Leave Your Current Job in Style: A Checklist to a Better Career After Resignation
It is understood in the corporate world that you are not going to work at a company forever, especially if it is your first job at a legal firm. People switch jobs all the time, hence, there are proper procedures in place that streamline the process. However, it’s important that you leave your job as gracefully as possible, because you want to leave your employer on very good terms to safeguard future opportunities for yourself at this company.
Leaving a job is a simple process, but people can often feel guilty especially when their employer has been nothing but good to them. Remember, it is your right to leave your job whenever you want, so there is nothing to feel guilty about. Just make sure you follow this checklist to smoothen the process as much as possible:
– Pull the Plug When the Time is Right
It takes a couple of months to figure out that your new job at a big legal firm is not the right fit for you. As soon as you realize this, start the process of exiting from the firm. There is no benefit in delaying the inevitable, and you would be doing both yourself and your employer a favor if you quit as soon as possible once you’ve made up your mind.
– Complete Ongoing Projects
In a legal firm, ongoing projects are usually cases which you’ve been given, and it is good practice that you stay and complete any cases assigned to you before exiting the firm. Usually, this is achieved during the two-week notice (or more, depending upon your employer) that you are supposed to hand in to your employer before resigning.
In case you are not able to wrap things up during the notice period, make sure you allow them to call you up on your cell phone in case they need assistance with the cases you were handling before you left.
– Make the Goodbye Personal
Don’t rely on the HR department or the company grapevine to spread the news of your departure. Make sure you make a personal visit to all those people at the office you’ve worked closely with, including and especially a partner of the firm, because you want to leave a good lasting impression of your work ethic. Who knows, maybe you’d come across these people during your legal career, and you want them to hold you in high regard.
Before You Leave
A lot can go wrong when you are leaving your job, and it is imperative that you do the following to make a graceful exit.
– Ask Your Employer Before Deleting Emails
Legal firms usually have a data retention policy, and it is imperative that you not delete your email archive when you leave the job, even if the emails are backed up on the company server. Deleting many emails all at once raises suspicion and can lead to a legal investigation against you as you may be violating the retention of data policy set up by the company. It’s important that you ask your employer for clarification in this matter and delete only those files which you can delete.
– Only Positive Things in The Exit Interview
There are times when you want to vent out your feelings about your supervisor who has wronged you, but the exit interview is not that time. Even if the reason behind you leaving your job is someone at the company, talk about the good things that happened to you instead.
For example, if this was your first job, you can talk about how this was an amazing learning experience for you and how much you appreciate the training you received by your senior colleagues. Word spreads like wildfire in legal firms, and it is best to say only good things because you may come across the same people at another point in your life.

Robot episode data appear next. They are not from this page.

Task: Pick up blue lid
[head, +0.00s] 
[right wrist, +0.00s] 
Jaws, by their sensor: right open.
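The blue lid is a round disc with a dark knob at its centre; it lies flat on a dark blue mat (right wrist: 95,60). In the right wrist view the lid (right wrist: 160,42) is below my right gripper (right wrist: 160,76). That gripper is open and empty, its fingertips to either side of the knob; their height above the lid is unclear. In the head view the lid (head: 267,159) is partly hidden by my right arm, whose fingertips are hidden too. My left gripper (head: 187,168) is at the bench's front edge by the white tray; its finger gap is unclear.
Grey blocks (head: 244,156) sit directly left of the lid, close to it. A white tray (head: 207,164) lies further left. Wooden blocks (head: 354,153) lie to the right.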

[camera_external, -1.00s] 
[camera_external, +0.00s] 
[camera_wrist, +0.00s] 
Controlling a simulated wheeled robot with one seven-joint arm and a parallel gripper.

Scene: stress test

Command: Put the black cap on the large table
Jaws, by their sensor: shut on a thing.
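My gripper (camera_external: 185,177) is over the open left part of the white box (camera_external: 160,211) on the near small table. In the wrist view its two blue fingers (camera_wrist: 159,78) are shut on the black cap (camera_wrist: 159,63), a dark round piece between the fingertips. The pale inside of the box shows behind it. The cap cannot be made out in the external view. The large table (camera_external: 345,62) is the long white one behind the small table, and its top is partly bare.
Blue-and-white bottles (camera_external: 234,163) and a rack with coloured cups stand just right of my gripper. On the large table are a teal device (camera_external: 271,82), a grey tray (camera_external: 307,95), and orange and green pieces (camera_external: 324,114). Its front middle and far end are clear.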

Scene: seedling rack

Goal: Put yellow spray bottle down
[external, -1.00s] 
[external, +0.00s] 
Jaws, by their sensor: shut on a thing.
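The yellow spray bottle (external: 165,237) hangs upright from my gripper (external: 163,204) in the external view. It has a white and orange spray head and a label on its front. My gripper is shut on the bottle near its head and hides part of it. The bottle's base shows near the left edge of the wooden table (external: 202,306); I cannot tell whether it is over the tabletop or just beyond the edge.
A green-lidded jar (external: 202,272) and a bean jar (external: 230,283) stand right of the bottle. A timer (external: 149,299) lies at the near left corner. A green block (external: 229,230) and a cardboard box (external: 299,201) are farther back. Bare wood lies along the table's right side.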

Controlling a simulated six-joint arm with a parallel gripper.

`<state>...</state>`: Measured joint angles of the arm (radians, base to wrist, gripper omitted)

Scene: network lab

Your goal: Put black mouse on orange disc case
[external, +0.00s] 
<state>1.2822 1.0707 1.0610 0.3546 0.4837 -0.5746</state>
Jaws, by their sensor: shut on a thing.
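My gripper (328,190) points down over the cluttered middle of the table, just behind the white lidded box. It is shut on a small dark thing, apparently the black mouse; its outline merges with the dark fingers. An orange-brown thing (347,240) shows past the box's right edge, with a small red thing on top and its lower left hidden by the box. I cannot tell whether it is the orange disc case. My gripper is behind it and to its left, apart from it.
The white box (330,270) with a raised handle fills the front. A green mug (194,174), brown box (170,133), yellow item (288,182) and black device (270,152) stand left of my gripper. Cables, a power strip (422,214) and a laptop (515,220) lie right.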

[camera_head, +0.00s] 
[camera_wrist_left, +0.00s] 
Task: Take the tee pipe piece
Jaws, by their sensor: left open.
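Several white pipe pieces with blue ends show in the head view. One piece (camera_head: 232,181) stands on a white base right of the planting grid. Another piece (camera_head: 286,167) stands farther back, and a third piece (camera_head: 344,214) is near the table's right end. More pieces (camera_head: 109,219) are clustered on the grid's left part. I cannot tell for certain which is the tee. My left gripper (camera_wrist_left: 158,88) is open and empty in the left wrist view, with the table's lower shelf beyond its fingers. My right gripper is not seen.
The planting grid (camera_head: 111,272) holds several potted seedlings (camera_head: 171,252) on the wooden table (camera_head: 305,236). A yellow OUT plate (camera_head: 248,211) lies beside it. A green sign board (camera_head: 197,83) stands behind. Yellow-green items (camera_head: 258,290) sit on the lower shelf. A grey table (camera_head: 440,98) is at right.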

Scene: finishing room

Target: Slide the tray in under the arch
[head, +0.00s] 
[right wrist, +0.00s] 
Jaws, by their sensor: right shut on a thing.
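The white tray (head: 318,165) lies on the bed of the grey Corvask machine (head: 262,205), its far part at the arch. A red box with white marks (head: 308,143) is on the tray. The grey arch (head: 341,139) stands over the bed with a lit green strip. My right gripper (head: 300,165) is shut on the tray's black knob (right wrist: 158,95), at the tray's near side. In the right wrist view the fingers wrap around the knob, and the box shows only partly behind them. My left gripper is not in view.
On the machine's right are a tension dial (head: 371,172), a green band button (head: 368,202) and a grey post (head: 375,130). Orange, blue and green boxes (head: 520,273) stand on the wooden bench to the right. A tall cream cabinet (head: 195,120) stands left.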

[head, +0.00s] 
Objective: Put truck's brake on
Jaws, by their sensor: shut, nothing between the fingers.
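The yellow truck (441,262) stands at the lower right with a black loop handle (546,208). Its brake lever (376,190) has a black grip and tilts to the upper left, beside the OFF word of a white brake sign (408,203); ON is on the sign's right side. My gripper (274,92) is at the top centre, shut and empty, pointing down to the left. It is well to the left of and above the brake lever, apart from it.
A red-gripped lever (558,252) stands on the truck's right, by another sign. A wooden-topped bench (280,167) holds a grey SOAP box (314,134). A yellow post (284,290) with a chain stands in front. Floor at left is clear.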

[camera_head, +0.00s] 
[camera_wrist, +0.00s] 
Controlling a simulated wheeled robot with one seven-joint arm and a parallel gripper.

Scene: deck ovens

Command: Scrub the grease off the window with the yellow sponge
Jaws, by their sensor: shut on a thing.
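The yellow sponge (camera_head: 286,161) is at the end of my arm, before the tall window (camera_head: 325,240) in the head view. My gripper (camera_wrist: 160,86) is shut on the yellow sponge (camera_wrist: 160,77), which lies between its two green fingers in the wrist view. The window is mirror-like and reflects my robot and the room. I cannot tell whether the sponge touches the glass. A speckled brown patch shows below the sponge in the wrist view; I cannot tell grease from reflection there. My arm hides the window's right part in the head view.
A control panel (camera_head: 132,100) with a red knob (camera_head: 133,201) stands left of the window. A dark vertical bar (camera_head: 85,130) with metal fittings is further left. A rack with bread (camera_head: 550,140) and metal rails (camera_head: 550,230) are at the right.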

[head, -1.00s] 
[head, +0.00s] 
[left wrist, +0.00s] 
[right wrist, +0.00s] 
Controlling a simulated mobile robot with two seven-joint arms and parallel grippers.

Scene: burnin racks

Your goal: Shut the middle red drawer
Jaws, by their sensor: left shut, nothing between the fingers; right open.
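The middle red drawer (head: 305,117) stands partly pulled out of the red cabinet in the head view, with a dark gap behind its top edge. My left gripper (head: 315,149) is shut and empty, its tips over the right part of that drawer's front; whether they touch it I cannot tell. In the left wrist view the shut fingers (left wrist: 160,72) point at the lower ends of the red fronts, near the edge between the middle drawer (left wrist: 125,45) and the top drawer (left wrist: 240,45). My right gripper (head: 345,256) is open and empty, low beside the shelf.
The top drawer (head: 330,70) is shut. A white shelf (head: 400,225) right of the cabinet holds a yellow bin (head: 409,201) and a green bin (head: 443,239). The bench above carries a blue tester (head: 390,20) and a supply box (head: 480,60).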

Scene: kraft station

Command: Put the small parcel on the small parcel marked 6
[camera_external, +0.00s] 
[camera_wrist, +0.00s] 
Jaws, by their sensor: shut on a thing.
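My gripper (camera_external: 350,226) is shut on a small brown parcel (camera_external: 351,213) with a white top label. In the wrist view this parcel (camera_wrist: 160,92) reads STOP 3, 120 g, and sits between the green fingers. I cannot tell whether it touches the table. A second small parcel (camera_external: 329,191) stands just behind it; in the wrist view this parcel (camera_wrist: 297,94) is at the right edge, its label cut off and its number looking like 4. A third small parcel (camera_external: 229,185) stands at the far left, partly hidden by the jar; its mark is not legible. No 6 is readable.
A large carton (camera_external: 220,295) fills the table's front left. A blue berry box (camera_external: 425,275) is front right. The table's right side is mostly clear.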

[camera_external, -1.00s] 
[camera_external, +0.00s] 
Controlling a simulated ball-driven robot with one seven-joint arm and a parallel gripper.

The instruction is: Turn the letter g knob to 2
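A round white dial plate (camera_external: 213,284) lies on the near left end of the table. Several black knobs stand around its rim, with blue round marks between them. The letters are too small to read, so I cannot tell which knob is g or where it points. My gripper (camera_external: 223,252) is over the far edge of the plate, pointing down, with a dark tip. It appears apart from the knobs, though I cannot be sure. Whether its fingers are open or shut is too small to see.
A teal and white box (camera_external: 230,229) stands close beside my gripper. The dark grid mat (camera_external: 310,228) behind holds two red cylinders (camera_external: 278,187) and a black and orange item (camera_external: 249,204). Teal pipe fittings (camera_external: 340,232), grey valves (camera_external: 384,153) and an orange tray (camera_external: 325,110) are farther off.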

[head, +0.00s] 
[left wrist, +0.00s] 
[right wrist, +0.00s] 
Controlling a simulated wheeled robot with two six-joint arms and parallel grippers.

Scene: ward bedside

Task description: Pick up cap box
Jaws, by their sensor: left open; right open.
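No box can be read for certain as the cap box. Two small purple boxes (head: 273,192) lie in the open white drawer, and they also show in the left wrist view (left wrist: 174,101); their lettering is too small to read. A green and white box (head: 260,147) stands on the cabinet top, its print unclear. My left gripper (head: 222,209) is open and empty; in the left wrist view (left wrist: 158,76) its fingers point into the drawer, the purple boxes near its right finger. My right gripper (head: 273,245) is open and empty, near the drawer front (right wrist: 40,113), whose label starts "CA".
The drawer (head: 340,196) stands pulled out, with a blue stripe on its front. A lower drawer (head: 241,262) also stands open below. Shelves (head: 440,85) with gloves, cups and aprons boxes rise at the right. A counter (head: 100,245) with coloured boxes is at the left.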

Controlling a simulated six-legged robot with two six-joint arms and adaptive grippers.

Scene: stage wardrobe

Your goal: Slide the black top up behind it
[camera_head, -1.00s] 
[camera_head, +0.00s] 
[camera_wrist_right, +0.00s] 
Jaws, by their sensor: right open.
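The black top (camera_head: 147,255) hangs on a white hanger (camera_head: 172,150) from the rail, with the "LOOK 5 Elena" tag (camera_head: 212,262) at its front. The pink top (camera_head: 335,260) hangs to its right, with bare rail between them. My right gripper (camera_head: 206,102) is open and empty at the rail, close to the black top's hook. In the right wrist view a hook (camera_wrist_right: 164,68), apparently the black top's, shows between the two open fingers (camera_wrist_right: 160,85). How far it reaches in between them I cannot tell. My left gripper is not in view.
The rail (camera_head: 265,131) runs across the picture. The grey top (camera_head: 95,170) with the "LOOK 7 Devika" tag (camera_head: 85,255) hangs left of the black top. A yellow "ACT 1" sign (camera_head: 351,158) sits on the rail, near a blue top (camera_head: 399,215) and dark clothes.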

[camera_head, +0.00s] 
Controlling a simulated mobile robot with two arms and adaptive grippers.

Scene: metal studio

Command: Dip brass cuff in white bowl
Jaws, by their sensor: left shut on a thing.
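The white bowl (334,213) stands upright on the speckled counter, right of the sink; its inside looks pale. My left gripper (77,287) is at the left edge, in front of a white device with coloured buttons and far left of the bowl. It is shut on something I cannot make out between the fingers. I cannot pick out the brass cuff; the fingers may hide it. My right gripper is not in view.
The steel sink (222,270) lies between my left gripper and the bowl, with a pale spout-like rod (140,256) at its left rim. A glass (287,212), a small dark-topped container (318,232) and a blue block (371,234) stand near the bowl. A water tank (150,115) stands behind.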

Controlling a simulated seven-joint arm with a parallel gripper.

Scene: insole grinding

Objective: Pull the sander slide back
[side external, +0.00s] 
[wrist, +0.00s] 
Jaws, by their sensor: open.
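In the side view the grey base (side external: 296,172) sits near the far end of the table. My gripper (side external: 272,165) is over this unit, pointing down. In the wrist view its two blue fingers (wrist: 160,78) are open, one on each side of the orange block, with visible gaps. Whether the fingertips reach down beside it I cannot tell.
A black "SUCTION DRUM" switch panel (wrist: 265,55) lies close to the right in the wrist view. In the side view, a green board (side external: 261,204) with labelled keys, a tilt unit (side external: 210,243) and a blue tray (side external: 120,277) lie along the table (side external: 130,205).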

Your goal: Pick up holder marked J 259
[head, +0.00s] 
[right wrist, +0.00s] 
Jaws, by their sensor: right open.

– Be as Professional as You Can
You can make your exit as dramatic as possible, but that also means burning a lot of bridges. Know that no one will stand beside you even if you’ve been wronged at the workplace and creating a scene will only cause you harm in the long run. You need your employer to like you even when you’re leaving, and you want to give them the impression that you like them as well. To make sure you do it right, construct a reason in your mind for why you are leaving this job, ensuring that you leave out all the negative reasons behind your resignation, if any.